Selasa 21 Nov 2017 06:06 WIB

Pakar: Hakim Tangani Praperadilan Setnov Lampaui Kewenangan

Tersangka kasus korupsi KTP Elektronik Setya Novanto tiba di gedung KPK, Jakarta, Minggu (19/11). Ketua DPR tersebut dipindahkan dari RSCM Kencana ke rutan KPK.
Foto: Rosa Pangabean/Antara
Tersangka kasus korupsi KTP Elektronik Setya Novanto tiba di gedung KPK, Jakarta, Minggu (19/11). Ketua DPR tersebut dipindahkan dari RSCM Kencana ke rutan KPK.

REPUBLIKA.CO.ID, PADANG -- Pakar hukum pidana Universitas Indonesia (UI), Gandjar Laksmana Bonaprata, MH menilai hakim yang menangani gugatan praperadilan tersangka korupsi KTP-el Setya Novanto telah melampaui kewenangan dengan mengabulkan sebagian gugatan praperadilan yang diajukan Ketua Umum Partai Golkar tersebut.

"Dalam putusannya hakim yang menangani gugatan praperadilan Novanto minta penyidikan dihentikan, ini merupakan perbuatan melawan hukum karena konteksnya telah melampaui kewenangannya," kata dia di Padang, Senin (20/11).

Ia menyampaikan hal itu pada diskusi publik eksaminasi putusan praperadilan status tersangka Setya Novanto yang digelar oleh Lembaga Konsultasi dan Bantuan Hukum (LKBH) Fakultas Hukum Universitas Andalas (Unand) Padang. Menurut Gandjar, dalam gugatan praperadilan tersebut hakim juga tidak berwenang menguji validitas alat bukti penetapan Novanto sebagai tersangka.

"Bahwa alat bukti itu bisa menunjukan seseorang melakukan suatu tindakan pidana atau tidak, itu merupakan materi pokok perkara," katanya.

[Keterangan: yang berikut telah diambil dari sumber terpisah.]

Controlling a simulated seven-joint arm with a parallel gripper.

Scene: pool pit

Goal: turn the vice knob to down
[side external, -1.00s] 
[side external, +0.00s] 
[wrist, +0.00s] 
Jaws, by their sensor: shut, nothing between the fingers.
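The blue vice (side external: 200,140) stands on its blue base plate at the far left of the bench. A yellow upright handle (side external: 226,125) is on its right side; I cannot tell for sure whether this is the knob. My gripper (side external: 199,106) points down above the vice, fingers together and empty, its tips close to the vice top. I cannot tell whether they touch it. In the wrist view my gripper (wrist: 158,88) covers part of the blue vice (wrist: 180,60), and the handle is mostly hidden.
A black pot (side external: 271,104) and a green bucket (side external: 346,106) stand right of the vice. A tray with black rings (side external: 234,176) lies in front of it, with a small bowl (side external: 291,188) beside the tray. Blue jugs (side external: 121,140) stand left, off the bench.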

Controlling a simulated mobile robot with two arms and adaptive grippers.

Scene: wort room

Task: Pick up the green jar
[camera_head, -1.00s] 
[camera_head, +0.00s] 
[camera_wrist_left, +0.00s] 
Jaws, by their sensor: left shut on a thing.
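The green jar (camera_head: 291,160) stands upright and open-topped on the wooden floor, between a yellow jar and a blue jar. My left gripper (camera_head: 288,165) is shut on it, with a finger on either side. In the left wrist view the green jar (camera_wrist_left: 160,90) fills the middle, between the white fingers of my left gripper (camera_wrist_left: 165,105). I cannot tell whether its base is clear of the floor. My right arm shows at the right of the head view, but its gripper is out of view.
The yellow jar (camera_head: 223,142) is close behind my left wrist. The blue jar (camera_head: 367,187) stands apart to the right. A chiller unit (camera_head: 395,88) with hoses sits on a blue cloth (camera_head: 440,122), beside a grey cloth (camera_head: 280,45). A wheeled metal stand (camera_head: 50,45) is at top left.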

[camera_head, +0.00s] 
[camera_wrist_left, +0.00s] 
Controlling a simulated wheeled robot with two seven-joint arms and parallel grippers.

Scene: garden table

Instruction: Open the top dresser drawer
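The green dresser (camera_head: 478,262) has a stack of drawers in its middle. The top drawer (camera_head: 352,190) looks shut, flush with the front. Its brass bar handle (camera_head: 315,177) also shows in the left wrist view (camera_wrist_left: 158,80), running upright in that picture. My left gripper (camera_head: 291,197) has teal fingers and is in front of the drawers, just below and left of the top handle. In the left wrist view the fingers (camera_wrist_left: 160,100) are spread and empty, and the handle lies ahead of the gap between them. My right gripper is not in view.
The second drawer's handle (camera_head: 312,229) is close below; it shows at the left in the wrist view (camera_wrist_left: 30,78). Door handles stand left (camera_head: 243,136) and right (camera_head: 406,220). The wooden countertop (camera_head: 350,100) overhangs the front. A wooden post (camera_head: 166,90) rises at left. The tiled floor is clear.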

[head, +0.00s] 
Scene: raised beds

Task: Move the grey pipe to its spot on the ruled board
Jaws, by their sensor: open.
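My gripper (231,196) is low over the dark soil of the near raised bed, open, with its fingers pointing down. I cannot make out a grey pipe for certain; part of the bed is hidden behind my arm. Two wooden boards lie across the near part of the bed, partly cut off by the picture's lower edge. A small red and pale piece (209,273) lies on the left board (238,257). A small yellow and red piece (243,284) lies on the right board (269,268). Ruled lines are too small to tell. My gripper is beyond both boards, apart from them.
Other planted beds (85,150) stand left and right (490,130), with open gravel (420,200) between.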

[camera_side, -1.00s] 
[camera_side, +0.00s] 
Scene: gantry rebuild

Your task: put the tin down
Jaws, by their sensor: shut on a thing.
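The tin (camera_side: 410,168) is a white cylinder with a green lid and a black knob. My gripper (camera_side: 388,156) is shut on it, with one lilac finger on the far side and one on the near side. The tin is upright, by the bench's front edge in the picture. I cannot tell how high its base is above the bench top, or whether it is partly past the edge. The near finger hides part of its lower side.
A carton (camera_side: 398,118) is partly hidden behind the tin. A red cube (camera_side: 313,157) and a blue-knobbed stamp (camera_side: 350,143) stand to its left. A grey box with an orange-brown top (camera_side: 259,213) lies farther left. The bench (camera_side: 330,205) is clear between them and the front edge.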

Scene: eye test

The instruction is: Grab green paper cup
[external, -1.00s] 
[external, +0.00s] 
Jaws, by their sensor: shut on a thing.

Ia mengatakan yang penting dilakukan adalah ketika penyidik menyampaikan punya alat bukti keterangan saksi maka penyidik punya bukti meminta keterangan seseorang sebagai saksi. "Seandainya penyidik punya alat bukti berupa surat maka cukup dibuktikan dengan pernah melakukan pemeriksaan atau penggeledahan dan menyita," ujarnya.

Kemudian dia juga mengkritik pandangan hakim yang menyatakan alat bukti untuk suatu perkara tidak boleh digunakan untuk membuktikan perkara lain lagi. "Sikap hakim yang menyatakan alat bukti tidak boleh digunakan untuk perkara lain merupakan kesesatan berpikir karena hukum acara bersifat logis sistematis," ujarnya.

Ia menyatakan, suatu alat bukti dapat digunakan untuk kasus yang lain sepanjang berasal dari Sprindik yang sama. Pada sisi lain, dia juga mengkritik pendapat hakim yang menyatakan penetapan tersangka harus dilakukan pada akhir penyidikan karena tidak satu pun manusia yang tahu kapan penyidikan akan berakhir.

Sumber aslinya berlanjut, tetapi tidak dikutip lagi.